Réunion du 9 octobre 2007 à 11h00
Commission des finances, de l’économie générale et du contrôle budgétaire

Augustin de Romanet :

Par des banques conseils.

Sur quoi se fondait la décision d'acquisition ?

Ne perdons pas de vue le contexte dans lequel est née cette opération de marché, conduite en s'appuyant sur toute l'information financière disponible à l'époque. Le potentiel de hausse du titre faisait consensus : la moyenne du cours cible pour les analystes externes s'établissait à 36 euros ; le flottant allait augmenter sensiblement, ce qui constituait un autre facteur haussier ; le souhait de vendre exprimé par M. Lagardère, connu du marché, constituait un overhang, une épée de Damoclès ; personne ne comprenait qu'EADS, en duopole avec Boeing, dégage une valorisation inférieure de 20 %. Cette bonne appréciation a été confirmée par la facilité avec laquelle Daimler a cédé ces propres titres, en trois heures de temps. Enfin, l'investissement apparaissait cohérent avec la politique d'investisseur de long terme de la CDC, le secteur aéronautique présentant les caractéristiques d'un cycle long.

Trois éléments particuliers ont donné lieu à commentaires.

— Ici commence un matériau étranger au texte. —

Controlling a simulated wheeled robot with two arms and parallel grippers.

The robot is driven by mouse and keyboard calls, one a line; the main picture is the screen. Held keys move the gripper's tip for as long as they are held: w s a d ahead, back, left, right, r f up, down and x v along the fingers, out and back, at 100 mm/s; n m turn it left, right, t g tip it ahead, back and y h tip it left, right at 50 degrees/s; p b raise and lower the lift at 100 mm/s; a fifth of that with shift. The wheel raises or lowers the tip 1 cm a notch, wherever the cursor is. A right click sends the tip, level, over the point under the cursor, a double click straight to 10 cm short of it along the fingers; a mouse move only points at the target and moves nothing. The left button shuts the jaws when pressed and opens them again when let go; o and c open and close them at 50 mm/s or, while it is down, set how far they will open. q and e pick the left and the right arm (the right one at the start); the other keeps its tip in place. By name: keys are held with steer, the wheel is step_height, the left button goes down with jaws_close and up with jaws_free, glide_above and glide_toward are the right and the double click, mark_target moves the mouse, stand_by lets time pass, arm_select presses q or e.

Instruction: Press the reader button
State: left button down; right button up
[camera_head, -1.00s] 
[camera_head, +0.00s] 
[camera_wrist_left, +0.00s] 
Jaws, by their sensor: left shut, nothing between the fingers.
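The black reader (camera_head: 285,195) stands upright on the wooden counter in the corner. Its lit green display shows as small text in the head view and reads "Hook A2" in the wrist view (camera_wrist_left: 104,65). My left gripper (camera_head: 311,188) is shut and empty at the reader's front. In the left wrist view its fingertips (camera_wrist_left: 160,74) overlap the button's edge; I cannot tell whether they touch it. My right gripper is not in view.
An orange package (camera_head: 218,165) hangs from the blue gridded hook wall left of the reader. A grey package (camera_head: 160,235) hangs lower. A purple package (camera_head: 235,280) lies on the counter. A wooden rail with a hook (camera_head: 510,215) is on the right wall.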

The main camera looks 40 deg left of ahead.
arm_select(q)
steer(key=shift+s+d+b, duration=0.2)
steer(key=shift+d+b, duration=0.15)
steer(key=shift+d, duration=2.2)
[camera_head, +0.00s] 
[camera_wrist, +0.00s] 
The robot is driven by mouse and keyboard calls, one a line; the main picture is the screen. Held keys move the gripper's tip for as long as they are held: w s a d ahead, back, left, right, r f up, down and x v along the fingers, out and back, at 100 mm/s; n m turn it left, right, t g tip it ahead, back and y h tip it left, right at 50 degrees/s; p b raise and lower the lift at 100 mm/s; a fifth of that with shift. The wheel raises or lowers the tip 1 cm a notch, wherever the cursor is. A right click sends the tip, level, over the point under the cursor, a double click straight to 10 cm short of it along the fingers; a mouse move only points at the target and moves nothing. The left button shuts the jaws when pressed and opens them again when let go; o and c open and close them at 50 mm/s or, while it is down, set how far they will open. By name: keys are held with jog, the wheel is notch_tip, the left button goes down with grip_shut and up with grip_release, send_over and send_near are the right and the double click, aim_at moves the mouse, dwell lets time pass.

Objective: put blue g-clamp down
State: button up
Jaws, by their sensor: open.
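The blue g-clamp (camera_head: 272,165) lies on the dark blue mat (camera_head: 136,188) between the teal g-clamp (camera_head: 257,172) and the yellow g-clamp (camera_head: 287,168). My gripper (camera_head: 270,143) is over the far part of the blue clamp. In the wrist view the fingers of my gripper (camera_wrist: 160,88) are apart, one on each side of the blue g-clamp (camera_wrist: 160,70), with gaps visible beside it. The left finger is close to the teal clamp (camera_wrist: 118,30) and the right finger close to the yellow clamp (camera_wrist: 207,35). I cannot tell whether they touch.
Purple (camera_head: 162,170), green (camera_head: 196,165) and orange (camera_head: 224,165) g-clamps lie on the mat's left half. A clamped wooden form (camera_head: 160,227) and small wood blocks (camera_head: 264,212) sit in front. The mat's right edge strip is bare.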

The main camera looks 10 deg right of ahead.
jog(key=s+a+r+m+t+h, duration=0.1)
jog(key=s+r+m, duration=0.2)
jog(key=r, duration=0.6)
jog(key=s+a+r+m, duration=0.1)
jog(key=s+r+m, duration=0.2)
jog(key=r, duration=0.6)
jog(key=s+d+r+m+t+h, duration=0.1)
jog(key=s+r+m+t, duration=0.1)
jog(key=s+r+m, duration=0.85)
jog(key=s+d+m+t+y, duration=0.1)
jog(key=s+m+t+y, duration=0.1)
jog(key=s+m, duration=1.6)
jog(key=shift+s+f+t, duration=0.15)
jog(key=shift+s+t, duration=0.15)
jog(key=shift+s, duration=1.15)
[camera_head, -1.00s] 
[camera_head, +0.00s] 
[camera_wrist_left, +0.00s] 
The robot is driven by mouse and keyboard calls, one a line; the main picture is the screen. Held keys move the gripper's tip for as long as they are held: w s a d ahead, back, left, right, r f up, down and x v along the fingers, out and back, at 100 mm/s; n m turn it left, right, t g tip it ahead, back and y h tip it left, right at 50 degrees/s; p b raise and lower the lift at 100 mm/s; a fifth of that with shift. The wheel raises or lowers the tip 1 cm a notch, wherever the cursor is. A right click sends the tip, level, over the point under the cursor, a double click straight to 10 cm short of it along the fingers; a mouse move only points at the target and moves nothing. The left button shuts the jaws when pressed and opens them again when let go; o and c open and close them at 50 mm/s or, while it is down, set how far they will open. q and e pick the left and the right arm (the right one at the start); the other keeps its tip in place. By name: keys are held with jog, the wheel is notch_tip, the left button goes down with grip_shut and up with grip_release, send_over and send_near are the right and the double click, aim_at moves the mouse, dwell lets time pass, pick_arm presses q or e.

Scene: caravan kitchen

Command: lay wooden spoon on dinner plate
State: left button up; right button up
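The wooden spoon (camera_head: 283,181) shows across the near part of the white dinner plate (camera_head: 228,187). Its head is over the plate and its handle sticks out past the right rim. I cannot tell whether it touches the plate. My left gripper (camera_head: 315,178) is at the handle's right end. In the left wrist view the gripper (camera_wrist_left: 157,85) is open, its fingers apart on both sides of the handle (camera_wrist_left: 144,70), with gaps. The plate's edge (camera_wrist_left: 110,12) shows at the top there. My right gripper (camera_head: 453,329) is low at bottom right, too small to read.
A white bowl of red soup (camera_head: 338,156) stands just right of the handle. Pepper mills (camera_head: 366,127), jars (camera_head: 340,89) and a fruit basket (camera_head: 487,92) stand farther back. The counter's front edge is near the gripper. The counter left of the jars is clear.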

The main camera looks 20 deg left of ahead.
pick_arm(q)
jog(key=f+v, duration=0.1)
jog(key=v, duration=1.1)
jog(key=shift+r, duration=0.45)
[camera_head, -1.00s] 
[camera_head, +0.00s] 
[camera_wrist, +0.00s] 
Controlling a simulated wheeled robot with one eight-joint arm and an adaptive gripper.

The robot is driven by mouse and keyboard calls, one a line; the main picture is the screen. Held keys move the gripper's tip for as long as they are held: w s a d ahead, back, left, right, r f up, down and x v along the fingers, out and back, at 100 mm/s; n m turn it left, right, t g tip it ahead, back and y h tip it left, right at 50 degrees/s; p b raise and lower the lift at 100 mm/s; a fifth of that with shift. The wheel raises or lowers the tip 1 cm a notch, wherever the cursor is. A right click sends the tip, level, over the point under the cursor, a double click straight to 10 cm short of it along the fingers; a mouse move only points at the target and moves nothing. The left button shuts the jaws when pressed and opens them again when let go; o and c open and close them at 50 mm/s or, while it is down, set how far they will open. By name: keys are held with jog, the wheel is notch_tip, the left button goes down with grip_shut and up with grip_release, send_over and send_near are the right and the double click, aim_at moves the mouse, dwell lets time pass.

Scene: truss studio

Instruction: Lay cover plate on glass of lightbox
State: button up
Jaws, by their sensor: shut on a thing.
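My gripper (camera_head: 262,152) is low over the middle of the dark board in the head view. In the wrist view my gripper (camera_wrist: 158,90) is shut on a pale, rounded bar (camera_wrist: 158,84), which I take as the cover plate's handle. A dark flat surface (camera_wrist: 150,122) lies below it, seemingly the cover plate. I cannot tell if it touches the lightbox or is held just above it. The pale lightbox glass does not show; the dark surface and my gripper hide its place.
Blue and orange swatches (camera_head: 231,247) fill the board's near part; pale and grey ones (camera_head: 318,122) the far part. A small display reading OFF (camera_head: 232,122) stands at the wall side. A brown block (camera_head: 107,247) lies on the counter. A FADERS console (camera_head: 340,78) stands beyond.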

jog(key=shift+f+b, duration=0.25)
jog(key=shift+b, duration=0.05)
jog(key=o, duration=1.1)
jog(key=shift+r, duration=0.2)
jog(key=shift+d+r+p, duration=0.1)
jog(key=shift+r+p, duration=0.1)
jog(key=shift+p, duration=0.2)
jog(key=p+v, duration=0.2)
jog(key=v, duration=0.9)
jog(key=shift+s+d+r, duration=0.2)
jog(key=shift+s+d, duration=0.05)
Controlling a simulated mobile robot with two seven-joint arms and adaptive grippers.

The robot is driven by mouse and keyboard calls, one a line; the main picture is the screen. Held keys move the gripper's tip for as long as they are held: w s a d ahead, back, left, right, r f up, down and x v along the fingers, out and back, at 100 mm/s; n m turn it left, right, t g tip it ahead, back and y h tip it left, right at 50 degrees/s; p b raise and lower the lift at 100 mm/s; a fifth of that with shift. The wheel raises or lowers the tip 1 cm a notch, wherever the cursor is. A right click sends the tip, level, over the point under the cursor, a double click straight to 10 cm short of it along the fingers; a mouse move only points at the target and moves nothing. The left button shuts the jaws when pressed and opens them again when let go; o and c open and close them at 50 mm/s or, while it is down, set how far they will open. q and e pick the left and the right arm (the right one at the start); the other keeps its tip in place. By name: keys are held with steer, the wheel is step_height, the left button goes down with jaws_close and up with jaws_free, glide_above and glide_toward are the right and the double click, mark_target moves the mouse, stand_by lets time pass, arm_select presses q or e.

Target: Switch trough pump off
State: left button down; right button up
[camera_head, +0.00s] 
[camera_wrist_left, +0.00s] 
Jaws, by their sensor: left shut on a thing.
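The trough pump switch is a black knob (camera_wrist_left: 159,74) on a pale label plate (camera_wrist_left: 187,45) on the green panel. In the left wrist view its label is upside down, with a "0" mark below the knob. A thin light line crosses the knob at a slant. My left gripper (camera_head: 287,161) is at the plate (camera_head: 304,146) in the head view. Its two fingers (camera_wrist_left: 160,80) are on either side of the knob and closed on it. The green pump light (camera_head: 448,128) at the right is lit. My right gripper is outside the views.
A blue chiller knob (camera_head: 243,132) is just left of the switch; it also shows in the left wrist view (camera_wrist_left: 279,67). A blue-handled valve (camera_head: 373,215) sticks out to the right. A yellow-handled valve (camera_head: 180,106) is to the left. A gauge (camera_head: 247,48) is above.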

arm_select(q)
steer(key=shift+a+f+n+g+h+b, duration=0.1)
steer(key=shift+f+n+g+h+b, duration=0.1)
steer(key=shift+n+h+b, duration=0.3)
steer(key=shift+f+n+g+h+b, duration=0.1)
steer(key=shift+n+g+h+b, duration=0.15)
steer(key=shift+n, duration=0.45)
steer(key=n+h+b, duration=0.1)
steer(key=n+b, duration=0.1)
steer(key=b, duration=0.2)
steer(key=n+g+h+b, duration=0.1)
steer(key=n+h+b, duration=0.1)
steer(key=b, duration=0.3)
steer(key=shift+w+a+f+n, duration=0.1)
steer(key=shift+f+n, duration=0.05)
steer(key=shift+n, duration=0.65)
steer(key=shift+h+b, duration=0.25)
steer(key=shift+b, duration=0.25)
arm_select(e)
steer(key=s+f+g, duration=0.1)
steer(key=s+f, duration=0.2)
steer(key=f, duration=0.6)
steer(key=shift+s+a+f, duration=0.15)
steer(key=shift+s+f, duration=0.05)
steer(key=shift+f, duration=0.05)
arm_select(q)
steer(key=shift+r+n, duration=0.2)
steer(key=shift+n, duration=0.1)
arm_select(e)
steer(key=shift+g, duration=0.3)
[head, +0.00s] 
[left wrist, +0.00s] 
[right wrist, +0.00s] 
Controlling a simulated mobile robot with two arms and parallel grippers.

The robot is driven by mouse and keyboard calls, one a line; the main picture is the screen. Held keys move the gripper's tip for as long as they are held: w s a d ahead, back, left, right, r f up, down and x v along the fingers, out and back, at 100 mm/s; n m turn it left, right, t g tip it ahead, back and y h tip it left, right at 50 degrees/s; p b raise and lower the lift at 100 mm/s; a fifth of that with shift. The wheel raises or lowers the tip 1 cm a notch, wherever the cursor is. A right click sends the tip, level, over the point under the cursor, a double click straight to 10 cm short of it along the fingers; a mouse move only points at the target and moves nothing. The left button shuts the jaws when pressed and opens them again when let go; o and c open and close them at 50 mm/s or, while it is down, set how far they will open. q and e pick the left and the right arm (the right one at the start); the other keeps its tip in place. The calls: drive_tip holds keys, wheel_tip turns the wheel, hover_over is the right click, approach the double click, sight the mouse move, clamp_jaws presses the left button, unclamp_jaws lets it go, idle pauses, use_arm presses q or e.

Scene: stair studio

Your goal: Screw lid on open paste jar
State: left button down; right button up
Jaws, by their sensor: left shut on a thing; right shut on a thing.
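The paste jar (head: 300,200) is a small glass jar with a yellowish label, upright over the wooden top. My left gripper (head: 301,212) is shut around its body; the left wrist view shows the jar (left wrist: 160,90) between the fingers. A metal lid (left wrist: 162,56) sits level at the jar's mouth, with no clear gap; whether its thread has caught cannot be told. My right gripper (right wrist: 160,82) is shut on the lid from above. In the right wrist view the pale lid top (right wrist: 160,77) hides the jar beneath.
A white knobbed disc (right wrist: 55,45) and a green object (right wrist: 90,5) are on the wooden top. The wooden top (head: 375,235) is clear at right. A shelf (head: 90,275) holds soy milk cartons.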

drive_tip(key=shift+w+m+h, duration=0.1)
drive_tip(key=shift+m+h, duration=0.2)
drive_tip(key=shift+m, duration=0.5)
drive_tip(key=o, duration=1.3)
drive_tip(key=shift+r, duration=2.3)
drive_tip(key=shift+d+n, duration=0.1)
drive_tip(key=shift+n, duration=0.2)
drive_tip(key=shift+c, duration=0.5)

Premièrement, ne nous trompons pas de débat. Dans cette opération, la CDC est une double victime présumée : en tant qu'actionnaire préexistant, victime présumée d'un délit d'initié ; dans le cadre de l'achat du bloc d'actions, victime présumée d'un délit de fausse information financière. C'est en raison de mon devoir de défense des intérêts de la CDC que j'ai déclaré, le 24 mai dernier, que nous nous joindrions aux procédures qui en découleraient si les enquêtes en cours démontraient des présomptions de délits.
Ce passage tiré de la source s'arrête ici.